Ruby命令行使用“ -e”开关，将问题打印到标准输出

Question

I want to take a string of characters, parse out only the numbers, and then print that string of numbers to stdout. It has to be done with one line using the ruby -e switch on the command line. It must be one line because I'm using this as part of a applescript with the do shell script command.

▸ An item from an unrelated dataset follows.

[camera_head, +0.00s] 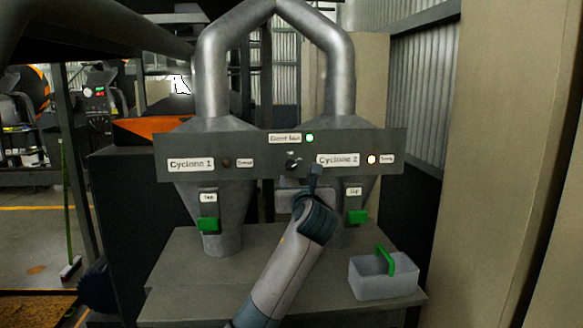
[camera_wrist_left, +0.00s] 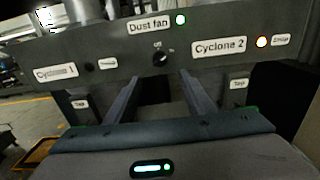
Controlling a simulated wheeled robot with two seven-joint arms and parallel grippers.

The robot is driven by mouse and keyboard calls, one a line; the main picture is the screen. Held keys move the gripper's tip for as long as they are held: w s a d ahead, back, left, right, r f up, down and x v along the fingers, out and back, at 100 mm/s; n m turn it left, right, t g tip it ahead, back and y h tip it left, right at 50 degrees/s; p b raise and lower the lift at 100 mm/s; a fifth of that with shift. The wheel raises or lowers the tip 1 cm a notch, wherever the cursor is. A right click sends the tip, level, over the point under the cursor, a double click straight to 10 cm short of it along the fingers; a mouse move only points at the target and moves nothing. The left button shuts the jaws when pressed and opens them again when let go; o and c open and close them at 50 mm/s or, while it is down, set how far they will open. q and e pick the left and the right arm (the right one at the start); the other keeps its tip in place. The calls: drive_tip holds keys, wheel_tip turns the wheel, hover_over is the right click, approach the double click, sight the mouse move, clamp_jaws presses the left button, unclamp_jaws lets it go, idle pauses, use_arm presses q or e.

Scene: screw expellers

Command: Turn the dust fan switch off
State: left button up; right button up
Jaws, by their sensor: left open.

Here's the code I came up with:

ruby -e '%{303-123-4567}.to_s.chars.to_a {|char| print char if char =~ /\\d/}'

I realize print is being called for each digit. It's Friday and my brain is fried. :-) Does anyone have any suggestions?

Thank you!

Answer 1

You could just use gsub :

$ ruby -e 'print %{303-123-4567}.gsub(/[^\d]/, "")'
3031234567

Answer 2

You are sending the block to the to_a method, that don't do any thing with a block. You can easly do:

%{303-123-4567}.each_char {|ch| print ch if ch =~ /\d/}

You can use scan too:

%{303-123-4567}.scan(/\d/) {|num| print num}

Answer 3

Do you just need a .map in there?

ruby -e '%{303-123-4567}.to_s.chars.to_a.map {|char| print char if char =~ /\d/}'

Seems to do what you want.

(Disclaimer: I'm not a Ruby programmer so may have missed the point here!)